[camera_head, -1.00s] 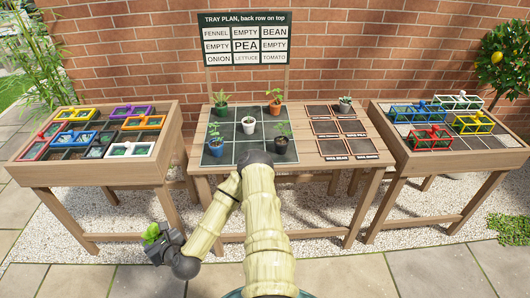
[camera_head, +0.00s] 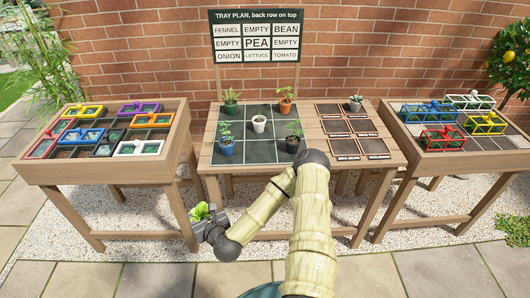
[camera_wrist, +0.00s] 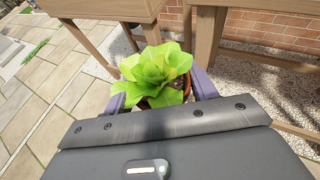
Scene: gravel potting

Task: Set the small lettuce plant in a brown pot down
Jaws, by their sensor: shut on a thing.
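The lettuce plant (camera_wrist: 157,70), with bright green leaves in a brown pot (camera_wrist: 178,96), is held between the fingers of my gripper (camera_wrist: 160,97). In the head view the lettuce (camera_head: 200,211) and my gripper (camera_head: 207,225) are low, in front of the middle table's left front leg and below its top. Leaves hide much of the pot. The dark gridded tray (camera_head: 262,155) lies on the middle table. Its front middle cell looks empty, between a blue pot (camera_head: 227,149) and a dark pot (camera_head: 292,145). A plan board (camera_head: 257,36) shows LETTUCE at front middle.
A white pot (camera_head: 259,124) stands mid-tray, with a green pot (camera_head: 231,106) and an orange pot (camera_head: 285,106) behind. A small potted plant (camera_head: 356,103) stands among dark mats at right. Side tables hold coloured frames (camera_head: 138,147) and wire cages (camera_head: 440,139).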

........

**Short problem**
Begin at the first line of the material and copy each line exactly through the one containing "Task: Set the". Omit pictures.

**Exercise response**
[camera_head, -1.00s] 
[camera_head, +0.00s] 
[camera_wrist, +0.00s] 
Scene: gravel potting

Task: Set the small lettuce plant in a brown pot down

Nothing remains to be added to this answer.